A Website Teaches How To Differentiate A Real Face From An AI-Generated Fake

Artificial Intelligence powered by deep learning have proven itself capable of creating something out of nothing.

One of which, was showcased on the website 'This Person Does Not Exist' that is capable of generating startlingly realistic fake faces.

This time, there is another similar site, calls 'Which Face Is Real' (whichfaceisreal.com), that goes a bit further than the former.

The site, while also generating those chilling soulful fake faces, it also allows visitors to test their ability to distinguish AI-generated fakes from the genuine ones.

Developed by Jevin West and Carl Bergstrom at the University of Washington as part of the Calling Bullshit project, the two think that the rise of AI-generated fake faces could trouble the society's trust in evidence.

This is why the two academics want to educate the masses so they can know and realize what AIs can do, and in terms of fake faces, people can learn how to differentiate them from real ones better.

Fake faces created using StyleGAN
The algorithm synthesizes photorealistic faces such as the examples above

Bergstrom and West noted that malicious use of these fakes can spread misinformation.

For example, AI could be used to generate a fake culprit that’s circulated online, spread on social networks.

In these scenarios, journalists usually try to verify the source of an image, using tools like Google’s Reverse Image search.
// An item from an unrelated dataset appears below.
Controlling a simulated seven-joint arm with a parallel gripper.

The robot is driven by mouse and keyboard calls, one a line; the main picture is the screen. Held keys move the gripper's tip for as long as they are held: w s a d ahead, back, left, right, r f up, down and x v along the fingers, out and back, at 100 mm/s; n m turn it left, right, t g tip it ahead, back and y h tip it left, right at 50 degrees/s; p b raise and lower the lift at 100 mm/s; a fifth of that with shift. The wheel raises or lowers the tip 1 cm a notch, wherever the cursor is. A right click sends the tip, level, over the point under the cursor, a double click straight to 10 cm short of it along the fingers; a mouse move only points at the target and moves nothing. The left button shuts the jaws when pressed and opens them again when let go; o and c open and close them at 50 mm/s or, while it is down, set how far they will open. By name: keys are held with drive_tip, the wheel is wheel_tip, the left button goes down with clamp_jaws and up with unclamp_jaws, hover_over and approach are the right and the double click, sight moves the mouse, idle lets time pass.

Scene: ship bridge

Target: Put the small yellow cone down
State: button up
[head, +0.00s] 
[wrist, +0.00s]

But that attempt wouldn’t work on an AI fake.

“If you wanted to inject misinformation into a situation like that, if you post a picture of the perpetrator and it’s someone else it’ll get corrected very quickly,” says Bergstrom. “But if you use a picture of someone that doesn’t exist at all? Think of the difficulty of tracking that down.”

"When a new technology like this comes along, the most dangerous period is when the technology is out there but the public isn’t aware of it," said Bergstrom. "That’s when it can be used most effectively."

"So what we’re trying to do is educate the public, make people aware that this technology is out there,” continued West. "Just like eventually most people were made aware that you can Photoshop an image."

On the 'Which Face Is Real' website, the two academics present pairs of images: a real one from the FFHQ collection, and a synthetic one, as generated by the StyleGAN system and posted to thispersondoesnotexist.com, which posts a new artificial image every 2 seconds.

Both thispersondoesnotexist.com and whichfaceisreal.com use a machine learning method with generative adversarial network (GAN) to generate their fake faces.

These networks operate by learning the traits of real people's faces by feeding on a huge database. The AIs then learn from the patterns, to then try to replicate the faces they've seen, in their own ways.

GANs here is one of the best way to train AIs because it involves more than one learning agent.

In this case, the site uses photorealistic face generation software StyleGAN. which was open-sourced by graphics hardware manufacturer Nvidia.

The first agent in the GAN is the 'generator, trained to create a new human face from scratch. The other agent is the 'discriminator' set to judge the generator, by trying to determine if the image the generator produces is a real image or a fake one.

With the agents pitted against each other, the AI is finally capable of generating highly realistic images in shockingly high resolution.

Real faces like these from the Flickr FFHQ dataset were used to train the algorithm
Real faces like these from the Flickr FFHQ dataset were used to train the algorithm

Using this technique, researchers can make AIs to learn just about anything, including how to manipulate audio and video. Although there are limitations to what such systems can do, researchers and scientists in the AI field continue to steadily improve the technology.

For example, when deepfakes was created to turn people's fantasies to the screen, people have then developed the technology to create deepfake dancing, to even create ‘Deep Video Portraits’ which extents deepfakes to a whole new degree.

There were also initiatives to prevent deepfakes from plaguing real data.

For example, DARPA created tools to automatically spot deepfakes and other AI-made fakeries, as well as an attempt to protect videos from tampering using blockchain technology.

But for people who want to learn how to differentiate deepfakes by themselves, according to West, "it’s actually quite easy to do."

For example, AI-generated fakes can have asymmetrical faces, misaligned teeth, unrealistic hair, and ears.

"But these fakes will get better. In another three years [these fakes] will be indistinguishable,” continued West.

And when that happens, knowing how to differentiate them would be half the battle. "Our message is very much not that people should not believe in anything. Our message is the opposite: it’s don’t be credulous," said Bergstrom.